The agreement followed two weeks during which what once looked like an easy run to passage bogged down in partisan politics, House-Senate rivalries and 11th-hour lobbying. At one point, House Majority Leader H. William DeWeese, D-Greene, accused Republicans of blocking action simply to keep his party from "putting any points on the board."
Lawmakers on both sides hammered out final differences Monday on issues such as transcripts of 911 calls or privacy rights of domestic-violence victims seeking to stay out of reach of their abusers.
The key change is a flip in the presumption that records are closed unless otherwise specified.
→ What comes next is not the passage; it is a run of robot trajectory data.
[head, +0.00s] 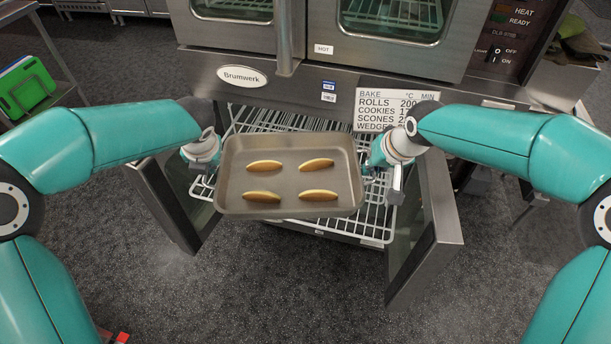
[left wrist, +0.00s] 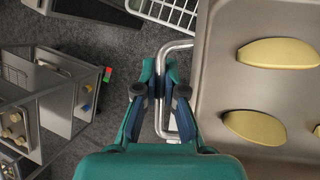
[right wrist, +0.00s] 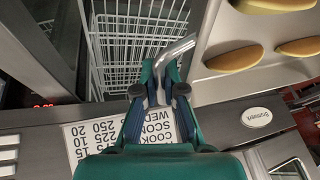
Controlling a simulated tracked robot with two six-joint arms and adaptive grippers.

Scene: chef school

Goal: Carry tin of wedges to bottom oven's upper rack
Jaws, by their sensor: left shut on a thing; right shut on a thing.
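The grey tin (head: 290,202) holds several yellow potato wedges (head: 318,195) lying apart on its floor. It is held level between my grippers, in front of and above the white wire racks of the open bottom oven (head: 378,222). My left gripper (left wrist: 160,85) is shut on the tin's left wire handle. My right gripper (right wrist: 162,80) is shut on the tin's right handle. In the head view the right gripper (head: 386,172) shows beside the tin's right side; the left fingers are mostly hidden behind the tin. The tin covers the middle of the racks.
Both bottom oven doors stand open, the left door (head: 165,205) and the right door (head: 425,245), flanking the tin. A bake chart (head: 385,108) hangs at the oven's upper right edge. The upper oven doors (head: 390,30) are shut. A side trolley with green boards (head: 25,88) stands far left.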

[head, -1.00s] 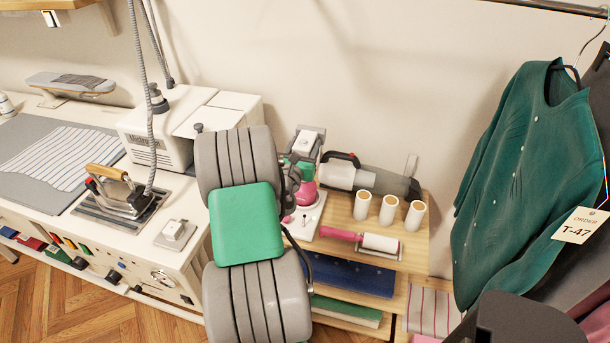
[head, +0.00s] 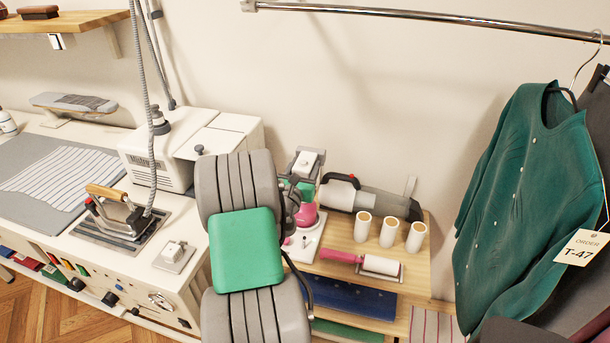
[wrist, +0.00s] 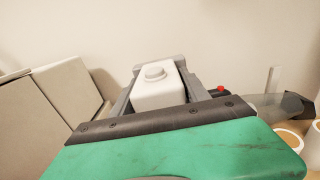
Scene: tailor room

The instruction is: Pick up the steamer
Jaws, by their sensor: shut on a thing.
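The steamer, with a white top and a pink body (head: 308,216), is at the left end of the wooden shelf unit, partly hidden behind my arm. My gripper (head: 305,176) is shut on its upper part. In the wrist view, the steamer's white top with a round cap (wrist: 158,88) sits between the two grey fingers of my gripper (wrist: 157,78). The steamer looks upright, above or on a white base plate (head: 309,246). I cannot tell whether it touches the plate.
Right of the steamer are a grey handheld vacuum (head: 372,201), several white rolls (head: 389,232) and a pink-handled lint roller (head: 380,266). A white steam station (head: 200,140) and an iron (head: 120,218) stand left. A green shirt (head: 525,200) hangs right from a metal rail (head: 430,15).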

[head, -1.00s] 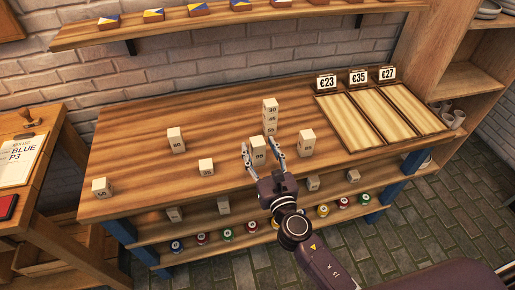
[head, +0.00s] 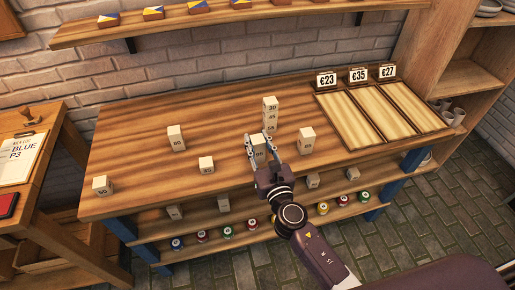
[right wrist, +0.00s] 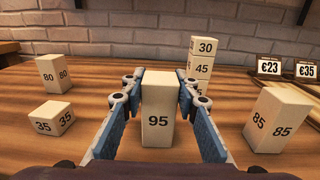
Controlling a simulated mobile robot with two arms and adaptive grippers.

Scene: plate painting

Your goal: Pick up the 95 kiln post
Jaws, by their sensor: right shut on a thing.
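The 95 kiln post (right wrist: 158,118) is a pale upright block with its number facing the camera in the right wrist view. In the head view the post (head: 258,154) is at the middle of the workbench, partly hidden by my gripper. My right gripper (head: 264,147) has its blue-padded fingers on both sides of the post, shut on it. I cannot see clearly whether the post's base touches the bench. My left gripper is not in view.
The 85 post (head: 306,141) stands close on the right. A stack (head: 270,112) with 30 and 45 posts stands just behind. The 80 post (head: 176,138) and 35 block (head: 206,165) are left. Priced trays (head: 385,110) lie at the right; the bench's left is mostly clear.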

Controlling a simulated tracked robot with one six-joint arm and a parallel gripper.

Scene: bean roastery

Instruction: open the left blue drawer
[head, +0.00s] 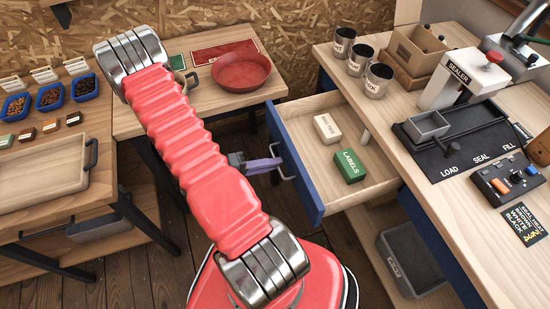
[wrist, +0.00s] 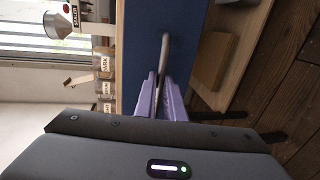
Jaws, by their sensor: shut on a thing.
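The blue drawer (head: 299,172) under the right-hand bench is pulled well out, its wooden inside showing. A green LABELS box (head: 350,166) and a cream box (head: 327,128) lie in it. Its metal bar handle (head: 285,176) is on the blue front. My gripper (head: 276,163) is at that handle, its purple fingers shut on it. In the wrist view the fingers (wrist: 163,80) close around the handle bar (wrist: 165,50), with the blue drawer front (wrist: 138,62) behind. My red arm hides part of the floor and side table.
A red bowl (head: 241,72) stands on the side table behind my arm. The right bench holds the sealer (head: 466,75), labelled cups (head: 360,60) and a control box (head: 503,181). A grey bin (head: 411,262) sits below. Wooden floor shows at lower left.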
The bill states that records of all state or local agencies are presumed public unless protected by a specific exception or other privilege.
In another first for Pennsylvania, it sets out uniform provisions through which agencies must handle requests, and would create an independent state office to train local officials and handle appeals.
In addition, the Legislature would be subject to the open-records law for the first time, as are community colleges. Penn State, Pitt, Lincoln and Temple universities would have to disclose the salaries of top officials.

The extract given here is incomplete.